Mas o PREC foi irrepetível e quem pretende fazer comparações destes
nossos tempos com esses tempos só o pode fazer por uma das seguintes razões ou
por todas elas: por desonestidade intelectual, por ignorância, por má-fé, por
intolerância , por fanatismo ideológico ou para espalhar o medo.
Aliás, se alguma coisa houve de tão radical como naqueles tempos, mas
de sinal contrário, foram os último dez anos de governação “socrática” e “passoscoelhista”,
destruindo a já de si periclitante classe média, retirando direitos sociais
fundamentais aos trabalhadores, rompendo compromissos com os cidadãos, desrespeitando
a Constituição, submetendo o social ao financeiro, impondo a propaganda de um
novo “totalitarismo” do “caminho único”, “sem alternativa”, destruindo a
capacidade de criar, imaginar e melhorar o mundo que nos rodeia.
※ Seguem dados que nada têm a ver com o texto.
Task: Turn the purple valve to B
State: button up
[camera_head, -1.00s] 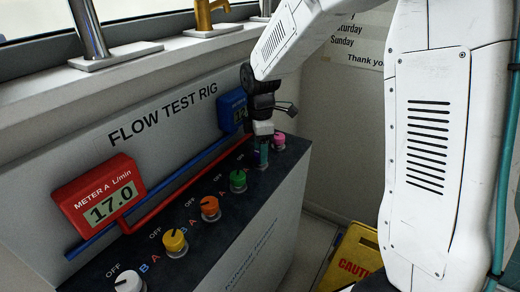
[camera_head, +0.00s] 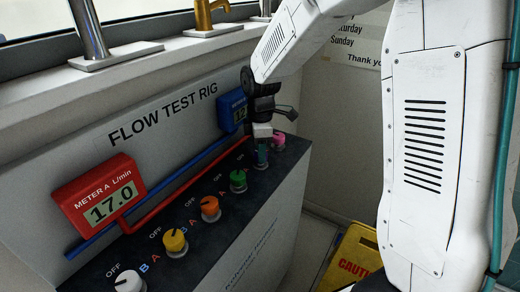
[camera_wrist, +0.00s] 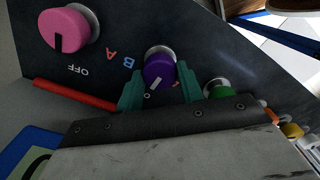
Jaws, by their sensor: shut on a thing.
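The purple valve (camera_wrist: 160,70) is a round knob on the dark top of the test rig, with a pale pointer mark on its side. My gripper (camera_wrist: 160,88) is shut on it in the wrist view, with a teal finger on each side. In the wrist view the letters A and B (camera_wrist: 128,62) show to the left of the purple knob, printed upside down. In the head view my gripper (camera_head: 262,158) stands over the far end of the knob row and largely hides the purple knob.
A pink knob (camera_wrist: 66,30) and a green knob (camera_head: 238,180) flank it closely. Orange (camera_head: 210,208), yellow (camera_head: 174,242) and white (camera_head: 129,282) knobs continue the row. Red meter A (camera_head: 98,197) reads 17.0; a blue meter (camera_head: 233,110) is partly hidden. Pipes run behind. A yellow caution sign (camera_head: 357,258) stands right.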

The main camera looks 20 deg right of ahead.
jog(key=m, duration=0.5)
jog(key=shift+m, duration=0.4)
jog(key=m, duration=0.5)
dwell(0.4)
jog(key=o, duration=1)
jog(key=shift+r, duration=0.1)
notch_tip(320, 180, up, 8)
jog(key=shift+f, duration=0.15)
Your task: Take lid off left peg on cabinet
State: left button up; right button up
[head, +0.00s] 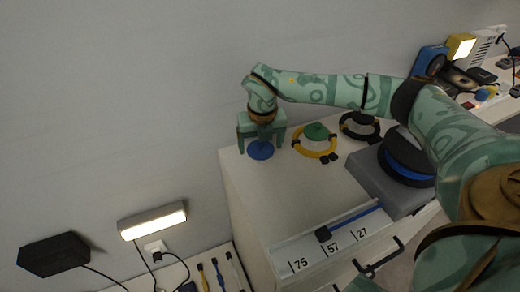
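The white cabinet (237,184) stands in the middle of the head view. A round blue lid (261,152) is at the left of its top, near the back edge; the left peg beneath it is hidden. My right gripper (261,146) points down over this lid. Its two fingers are apart, one on each side of the lid's upper part, and I see no clear contact. A green lid (317,131) sits to the right, inside a yellow ring (314,154). My left gripper is out of view.
A black ring (345,128) lies further right, partly behind my right arm. A grey box (372,178) with a dark round blue-banded object (405,165) stands at the right. A blue bar (355,216) lies along the numbered front panel. Free white surface lies in front of the lids.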

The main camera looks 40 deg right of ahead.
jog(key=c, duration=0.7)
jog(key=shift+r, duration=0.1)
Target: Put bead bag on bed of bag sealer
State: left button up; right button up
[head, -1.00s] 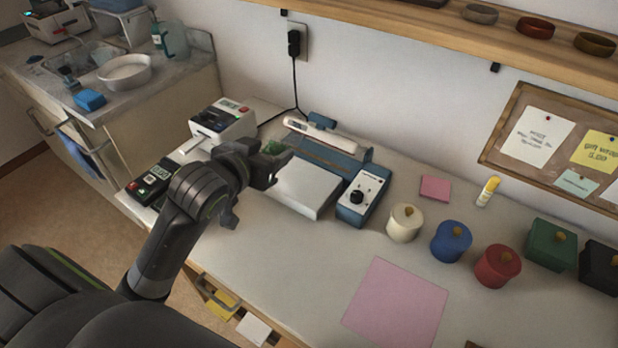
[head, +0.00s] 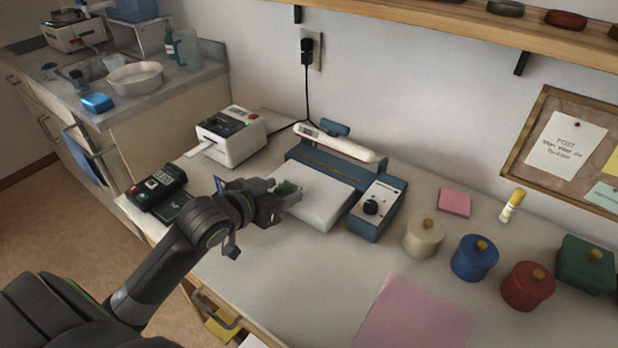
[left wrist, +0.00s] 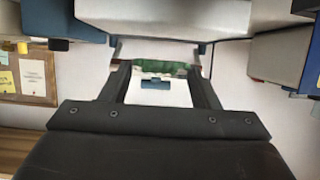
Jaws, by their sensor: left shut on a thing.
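My left gripper (head: 277,202) is shut on the bead bag (head: 288,188), a small clear bag with green beads. The bag is at the left part of the white bed (head: 318,206) of the bag sealer (head: 384,205). I cannot tell whether it touches the bed. In the left wrist view the green bag (left wrist: 160,69) spans between the fingertips (left wrist: 160,75), with the sealer (left wrist: 165,20) above it in the picture. The sealer is blue with a dial box on the right and a raised white arm (head: 340,143) at the back. My right gripper is not in view.
A label printer (head: 232,137) stands left of the sealer, and a black card terminal (head: 158,190) is at the bench's left edge. Cream (head: 424,238), blue (head: 474,258) and red (head: 527,286) lidded pots stand to the right. The bench front between gripper and pink sheet (head: 415,318) is clear.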

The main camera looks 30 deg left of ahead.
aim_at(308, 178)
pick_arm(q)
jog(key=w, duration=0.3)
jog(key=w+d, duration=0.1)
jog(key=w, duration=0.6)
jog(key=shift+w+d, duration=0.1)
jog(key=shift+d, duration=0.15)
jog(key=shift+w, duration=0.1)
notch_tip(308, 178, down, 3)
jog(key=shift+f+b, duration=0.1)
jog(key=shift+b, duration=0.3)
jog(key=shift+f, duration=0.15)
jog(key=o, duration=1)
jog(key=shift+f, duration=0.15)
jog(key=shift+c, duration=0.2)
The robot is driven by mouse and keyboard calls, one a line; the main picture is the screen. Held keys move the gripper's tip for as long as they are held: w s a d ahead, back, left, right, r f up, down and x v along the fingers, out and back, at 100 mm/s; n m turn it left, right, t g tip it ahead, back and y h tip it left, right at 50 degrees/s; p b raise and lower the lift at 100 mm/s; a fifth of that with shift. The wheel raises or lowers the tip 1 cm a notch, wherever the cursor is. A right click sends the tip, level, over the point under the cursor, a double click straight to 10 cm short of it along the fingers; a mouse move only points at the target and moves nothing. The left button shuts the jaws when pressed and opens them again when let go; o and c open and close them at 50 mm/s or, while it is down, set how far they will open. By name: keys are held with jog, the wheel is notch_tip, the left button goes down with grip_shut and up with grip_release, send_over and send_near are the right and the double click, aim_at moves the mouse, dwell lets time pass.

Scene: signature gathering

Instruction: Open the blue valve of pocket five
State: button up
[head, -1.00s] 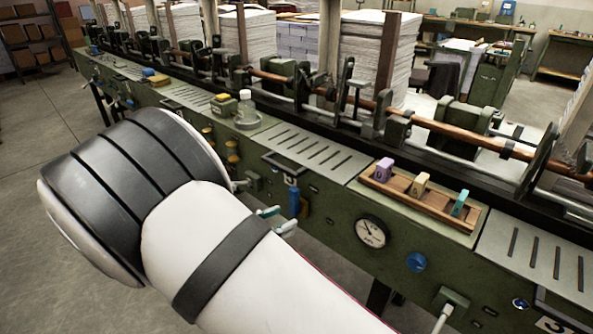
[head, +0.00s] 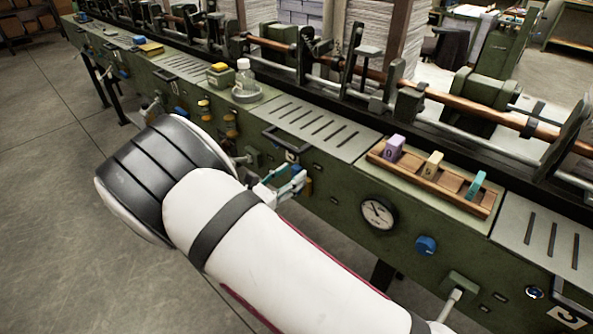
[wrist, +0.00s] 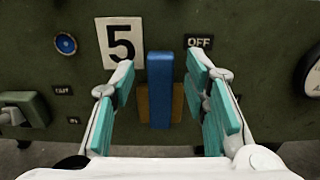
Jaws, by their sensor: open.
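The blue valve (wrist: 160,92) shows in the wrist view as an upright blue handle in front of a brass-coloured body (wrist: 143,103). A plate marked 5 (wrist: 121,40) is at its upper left and an OFF label (wrist: 198,41) at its upper right. My gripper (wrist: 160,72) is open, with one teal-padded finger on each side of the handle and a gap on both sides. In the head view my gripper (head: 283,183) is at the green front panel and largely hides the valve.
In the head view a round gauge (head: 378,213) and a blue knob (head: 426,246) sit on the panel to the right. A slotted wooden tray (head: 432,182) and a clear bottle (head: 244,77) are on top. A grey fitting (wrist: 27,109) juts out left in the wrist view.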

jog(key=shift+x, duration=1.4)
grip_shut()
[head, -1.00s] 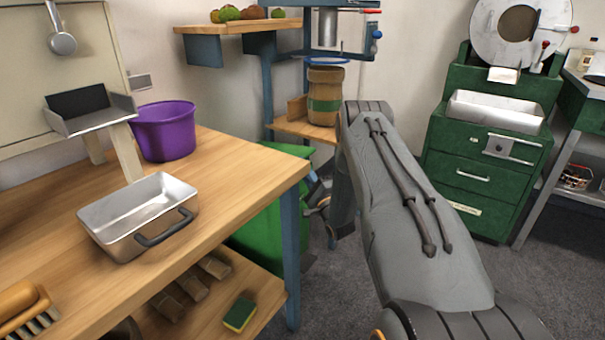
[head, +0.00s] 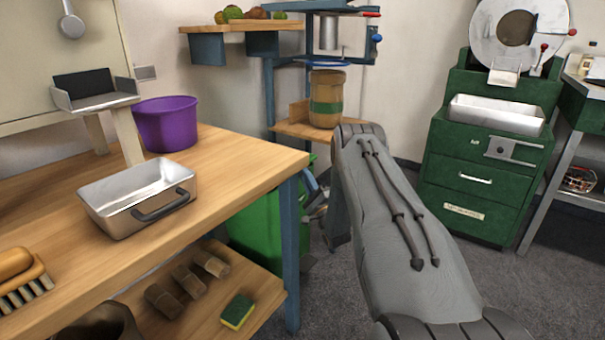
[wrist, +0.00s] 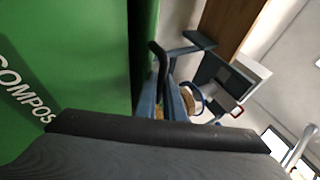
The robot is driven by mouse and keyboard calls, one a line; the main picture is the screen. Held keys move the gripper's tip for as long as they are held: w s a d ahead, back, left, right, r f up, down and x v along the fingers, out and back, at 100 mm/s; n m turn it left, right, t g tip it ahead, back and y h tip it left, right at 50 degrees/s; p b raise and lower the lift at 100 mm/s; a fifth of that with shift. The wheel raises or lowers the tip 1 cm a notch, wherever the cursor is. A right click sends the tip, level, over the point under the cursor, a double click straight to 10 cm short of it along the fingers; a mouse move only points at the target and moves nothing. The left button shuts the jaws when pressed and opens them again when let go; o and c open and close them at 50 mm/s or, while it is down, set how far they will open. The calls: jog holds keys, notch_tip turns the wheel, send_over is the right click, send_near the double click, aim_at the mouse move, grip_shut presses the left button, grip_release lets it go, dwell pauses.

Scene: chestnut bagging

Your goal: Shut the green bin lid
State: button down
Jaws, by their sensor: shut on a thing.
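The green bin (head: 258,230) stands on the floor behind the wooden workbench, which hides much of it. A narrow green piece of its lid (head: 313,160) shows just past the bench corner. In the wrist view a green face of the bin (wrist: 70,50) with white "COMPOS" lettering fills the left side. My gripper (head: 318,207) is beside the bin, low behind the bench corner and partly hidden by my arm. It is shut on the lid, but the contact itself is hidden. How far the lid stands open cannot be told.
The workbench (head: 240,165) carries a metal pan (head: 140,195), a purple bucket (head: 166,123) and a brush. Its lower shelf holds a sponge (head: 237,312). A blue-framed stand with a barrel (head: 326,100) is behind. Green drawers (head: 480,180) stand right; floor between is open.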

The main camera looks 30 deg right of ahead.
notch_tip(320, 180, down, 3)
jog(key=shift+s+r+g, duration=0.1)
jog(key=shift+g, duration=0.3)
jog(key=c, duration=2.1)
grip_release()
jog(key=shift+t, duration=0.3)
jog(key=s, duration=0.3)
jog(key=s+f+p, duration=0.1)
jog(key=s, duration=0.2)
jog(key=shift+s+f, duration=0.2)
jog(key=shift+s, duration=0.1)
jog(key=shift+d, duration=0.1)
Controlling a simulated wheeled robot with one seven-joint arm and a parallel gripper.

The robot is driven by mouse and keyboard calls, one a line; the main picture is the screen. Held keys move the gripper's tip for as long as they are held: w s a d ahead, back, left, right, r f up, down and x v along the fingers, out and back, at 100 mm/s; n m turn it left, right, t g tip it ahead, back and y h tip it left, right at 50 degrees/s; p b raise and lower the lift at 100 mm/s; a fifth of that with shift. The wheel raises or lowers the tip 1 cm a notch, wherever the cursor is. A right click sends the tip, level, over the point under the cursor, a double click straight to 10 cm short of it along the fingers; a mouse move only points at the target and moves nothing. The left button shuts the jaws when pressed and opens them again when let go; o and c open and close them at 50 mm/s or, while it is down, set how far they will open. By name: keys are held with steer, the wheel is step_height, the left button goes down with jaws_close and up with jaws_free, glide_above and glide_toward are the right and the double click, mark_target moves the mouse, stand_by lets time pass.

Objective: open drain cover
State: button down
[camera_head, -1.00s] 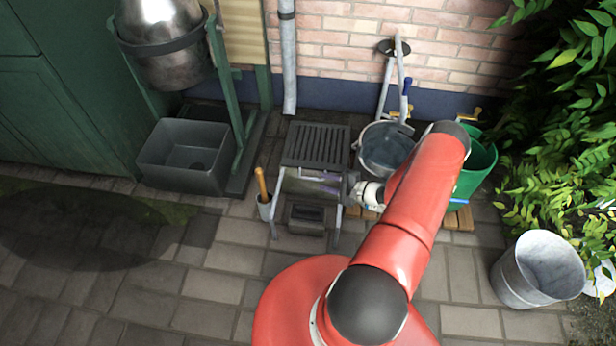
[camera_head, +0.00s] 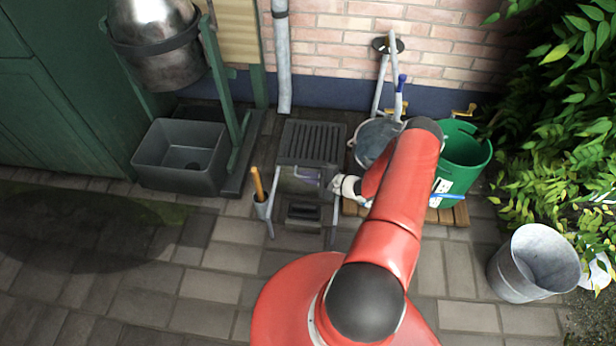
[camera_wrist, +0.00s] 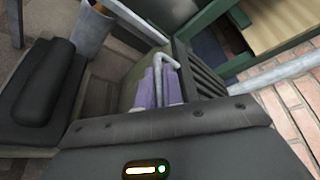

Se houve radicalismo nos últimos tempos foi o da propaganda neo-liberal e o da direita que se radicalizou, destruindo o centro político.
Curiosamente, como agora se revelou, os mitos e os fantasmas do PREC
não foram desenterrados pela esquerda, que, como se vê, já tem essa história
resolvida, mas pela direita que, como se vê, continua presa a mitos do passado,
talvez porque muitos dos seu actuais ideólogos e propagandistas no comentário
político-económico e nas “redes socias” tenham participado no lado negro desse PREC e
estejam agora preocupados em limpar a imagem negativa que se lhes colou, pelos
menos por parte dos muitos que ainda conhecem e não esquecem o seu percurso…
Por isso, mais do que desenterrar os velhos “fantasmas” do PREC, a
actual situação política pode contribuir para enterrar em definitivo esses
fantasmas.
O que vem aí é uma incógnita, mas o PREC está morto e enterrado.